人生の重要なシーン毎に柔軟な選択ができる人生を歩むということ
僕は人生の最終的な幸福値は、自分自身と自分の周りにいてくれる人達にどれだけ時間を割けたかで決まると思っています。
そしてその手段の1つとして「お金を稼ぐ」という行為が必要だと感じているのです。
その手段と自己実現を結び付けてしまうあまり「それでしか生きられない」という状況に追い込まれることに、非常に強い嫌悪感と危機感を持っている人間です。本当にやりたいこと一本で生きて行くほどの実力はどの分野にもないと思っているため、1つのことに注力して幸せを得るというイメージが湧かないのも理由ではあります。
だから自分の人生でパーソナリティやステータスとして活用できそうなものを極力増やし、どれも捨てずに抱え込んで伸ばすことを意識した人生にすることが大事なのではないかと今は考えています。
僕の持っているものの中に、今は全くお金を生まないスキルも数多くあります。このまま1円の価値もないまま人生を終えるスキルも出てくることでしょう。でも、その中には確かに「同じことをしている周りから一目置かれる」レベルのものが複数存在しています。
それが今の僕の人生において「まぁ何かが失敗しても、別のことで何となく生きて行けるだろう。困ったらどっかでちゃんと就職すれば最悪飯は食える」という余裕に繋がっています。1つのものに固執することを選ばなかったので、あまり深く悩んでいません。

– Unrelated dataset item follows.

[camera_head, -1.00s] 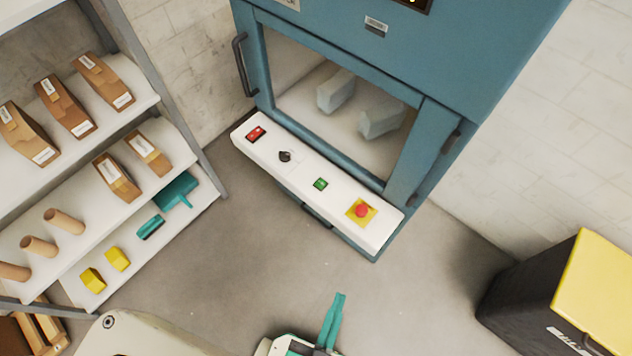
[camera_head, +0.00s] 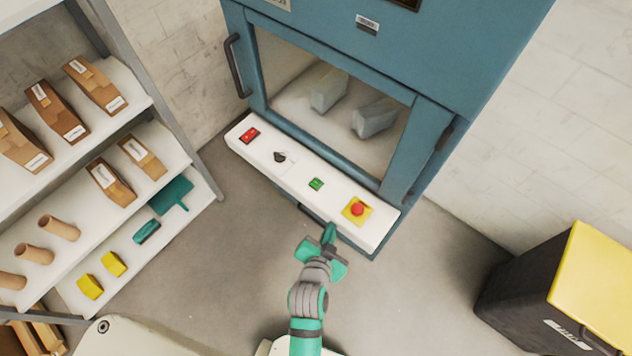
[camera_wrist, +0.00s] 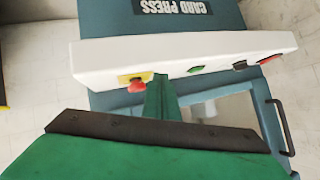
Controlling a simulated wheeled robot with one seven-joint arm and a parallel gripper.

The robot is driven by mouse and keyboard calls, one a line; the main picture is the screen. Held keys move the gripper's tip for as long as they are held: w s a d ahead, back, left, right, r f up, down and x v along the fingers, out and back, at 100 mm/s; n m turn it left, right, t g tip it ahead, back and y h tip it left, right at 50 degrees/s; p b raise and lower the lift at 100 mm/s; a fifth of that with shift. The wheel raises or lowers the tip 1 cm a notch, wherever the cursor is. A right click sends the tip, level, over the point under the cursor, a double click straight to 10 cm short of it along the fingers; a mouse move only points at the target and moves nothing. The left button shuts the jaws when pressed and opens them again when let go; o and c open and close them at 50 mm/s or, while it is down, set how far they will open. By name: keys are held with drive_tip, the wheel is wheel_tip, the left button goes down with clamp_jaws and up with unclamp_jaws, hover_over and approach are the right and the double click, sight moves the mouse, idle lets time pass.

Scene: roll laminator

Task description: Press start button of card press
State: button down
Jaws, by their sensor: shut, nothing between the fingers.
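The card press (camera_head: 400,60) is a tall blue cabinet with a glass door, and its name label shows in the wrist view (camera_wrist: 172,6). Its white control panel (camera_head: 300,180) carries a green button (camera_head: 316,184), a red rocker switch (camera_head: 249,135), a black knob (camera_head: 279,157) and a red emergency stop on a yellow plate (camera_head: 357,209). My green gripper (camera_head: 329,233) is shut and empty, in front of the panel's lower edge between the green button and the emergency stop. In the wrist view the fingers (camera_wrist: 162,98) appear just beside the emergency stop (camera_wrist: 135,83); the green button (camera_wrist: 194,70) lies to their right. I cannot tell contact.
A shelf (camera_head: 120,230) with brown packages, cardboard tubes, yellow blocks and teal items stands at left. A black bin with a yellow lid (camera_head: 590,280) stands at lower right. The grey floor (camera_head: 410,290) between them is clear.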

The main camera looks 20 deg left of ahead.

その場その場で自分に合ったベストな立ち回りを選択し、評価されるところで評価を受け、それ以外は一旦保留にする。捨てるわけではなくどこかに取り置いておく。この生き方を続けて行くことが、自分の本当に大切な人達に最も多大な時間を割ける方法なのではないかと今は感じています。
1つのものを頑張り極めることはもちろん素晴らしいことです。
でも、今の日本で「世の為に頑張る」というのは、自分とその周りを蔑ろにしかねない選択です。現に仕事人間と呼ばれる人達には、結婚や子育てで失敗している人もかなり多いイメージがあります。
重ねて言いますが、それが本当に自分のやりたいことなら良いと思います。逆に自己実現と社会的地位のためだけに1つのものにこだわり続けるのは、柔軟な選択を阻害し人生の不幸を生み出すリスクと常に隣り合わせとなる選択です。
そうならないために、できるだけたくさんのことにチャレンジし、心に余裕を持てるように生き進めておく。それこそが人生における最大のリスクヘッジではないかと僕は考えているのです。
まとめ
以上、自論を書きなぐった記事でした。
社会人否定のような内容になっていますが、そもそも僕が言うこの生き方には致命的なデメリットがあります。
「富や名声を得られる保証がない」ということです。
もしかしたらロクに稼げない、仕事もまともにこなせない、中途半端でクソみたいな大人で終わる可能性も否定できません。その業を背負う覚悟や人間性、保険となる環境などのバックアップがないと取るべき選択ではないのかもしれません。
人並みの人生を歩みたいなら普通に努力して仕事して、普通に金を得られる道を歩めば手堅いです。嫌々最後まで働いて、不幸を背負って満足できないまま人生を終えるリスクはありますが、少なくとも生きていけないほど惨めな末路に陥る可能性は低いです。そのために働くのですから。
僕は基本的に人より楽しく楽な人生を送りたいと思っています。しんどい生き方はしたくありません。まして、友人や家族など大切な人に時間を使えない生き方はまっぴらごめんです。だからそれを目指して、人より良い人生を送れる保証がない生き方を今しばらく続けて行こうと思っています。
この記事が、読者の皆様にとって自分にはない考え方や価値観を学ぶ一助となりましたら幸いです。お読み頂きありがとうございました。